Wie kommen die Ermittler voran?

Außer dem Airport-Attentäter Ibrahim el-Bakraoui ist sein 24-jähriger Komplize Najim Laachraoui tot. Gesucht wird nach dem dritten Mann auf dem Flughafen. Über den zweiten Terroristen in der U-Bahn kursieren unterschiedliche Meldungen, womöglich ist auch er tot. Seit Langem vermuteten die Behörden in Belgien eine Terrorzelle mit bis zu 30 Mitgliedern. Europaweit geht die Polizei gegen Islamisten vor. Allein in Belgien gibt es acht Festnahmen. In Düsseldorf greift man einen Salafisten auf. „Wir hatten ihn im Blick“, verrät ein Fahnder. Offiziell wird der Mann wegen Bandenkriminalität verhaftet. Er war wie einer der Brüsseler Attentäter im Sommer 2015 im Grenzgebiet zwischen der Türkei und Syrien aufgegriffen worden. Nachdem die Türkei am Mittwoch auf eine frühere Warnung vor dem Mann aufmerksam gemacht hat, sind die deutschen Ermittler in Zugzwang.
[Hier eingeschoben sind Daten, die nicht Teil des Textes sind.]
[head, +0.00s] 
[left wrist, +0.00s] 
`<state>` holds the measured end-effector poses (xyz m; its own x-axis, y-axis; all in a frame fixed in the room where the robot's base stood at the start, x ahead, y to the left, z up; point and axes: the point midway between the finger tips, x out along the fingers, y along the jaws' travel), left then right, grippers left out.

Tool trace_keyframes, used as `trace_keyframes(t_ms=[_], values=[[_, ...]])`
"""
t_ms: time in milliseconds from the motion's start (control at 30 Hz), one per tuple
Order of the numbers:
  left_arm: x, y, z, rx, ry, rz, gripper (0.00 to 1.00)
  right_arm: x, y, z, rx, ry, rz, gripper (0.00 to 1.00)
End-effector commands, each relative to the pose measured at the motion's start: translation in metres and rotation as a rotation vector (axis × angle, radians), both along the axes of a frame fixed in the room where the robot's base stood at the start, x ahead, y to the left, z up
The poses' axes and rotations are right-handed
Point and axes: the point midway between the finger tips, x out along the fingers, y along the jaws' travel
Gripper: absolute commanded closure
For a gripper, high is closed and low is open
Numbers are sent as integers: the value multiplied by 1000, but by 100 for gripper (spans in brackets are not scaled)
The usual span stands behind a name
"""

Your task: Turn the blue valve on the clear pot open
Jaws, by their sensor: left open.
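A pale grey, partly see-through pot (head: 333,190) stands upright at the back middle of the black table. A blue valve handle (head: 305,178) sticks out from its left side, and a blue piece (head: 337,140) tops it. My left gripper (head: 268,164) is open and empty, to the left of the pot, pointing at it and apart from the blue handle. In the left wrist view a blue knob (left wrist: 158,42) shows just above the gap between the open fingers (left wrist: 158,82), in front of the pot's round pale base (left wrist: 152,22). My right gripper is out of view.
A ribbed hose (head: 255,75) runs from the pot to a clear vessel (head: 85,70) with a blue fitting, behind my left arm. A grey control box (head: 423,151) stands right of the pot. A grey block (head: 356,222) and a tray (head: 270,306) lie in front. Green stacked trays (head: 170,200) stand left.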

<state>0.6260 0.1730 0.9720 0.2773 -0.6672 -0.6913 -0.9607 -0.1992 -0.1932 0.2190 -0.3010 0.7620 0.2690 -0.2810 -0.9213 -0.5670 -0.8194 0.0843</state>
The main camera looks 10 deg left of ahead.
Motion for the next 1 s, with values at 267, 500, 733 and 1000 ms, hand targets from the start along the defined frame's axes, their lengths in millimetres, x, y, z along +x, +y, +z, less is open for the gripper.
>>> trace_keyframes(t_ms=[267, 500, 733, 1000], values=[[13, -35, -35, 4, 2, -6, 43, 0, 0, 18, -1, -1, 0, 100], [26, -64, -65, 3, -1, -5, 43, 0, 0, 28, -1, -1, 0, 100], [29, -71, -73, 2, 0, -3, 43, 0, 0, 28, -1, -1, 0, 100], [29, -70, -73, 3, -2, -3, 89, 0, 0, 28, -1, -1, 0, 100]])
In Gießen nimmt die Bundespolizei am Mittwoch einen Mann fest, der auf seinem Handy zwei verdächtige SMS vom Tag der Anschläge haben soll.

Ist der Plan der Täter aufgegangen?

Sie haben ihr Ziel erreicht: Mit den Anschlägen – 31 Tote, rund 300 Verletzte – verbreiten sie Schrecken. Es hätte noch schlimmer kommen können. Nach den Berichten der Sender VRT und RTBF scheiterte ein größeres Blutbad, weil die Ermittler Glück hatten. Sie zogen drei Gefährder aus dem Verkehr – Salah Abdeslam, Mohamed Belkaid, Amine Choukri –, die durch Zufall aufgespürt wurden. Belkaid war den Behörden nicht bekannt. Bei einer Routinekontrolle einer Wohnung eröffnete er das Feuer auf Streifenpolizisten. Dort fand man einen Fingerabdruck von Salah Abdeslam. Ihm kam man auch durch Zufall auf die Spur. Beim Abhören einer Wohnung fiel auf, dass viele Pizzen bestellt wurden. Das erinnerte an die Attentäter von Paris. Belgische Polizisten stürmten die Wohnung und fassten prompt Abdeslam sowie Choukri.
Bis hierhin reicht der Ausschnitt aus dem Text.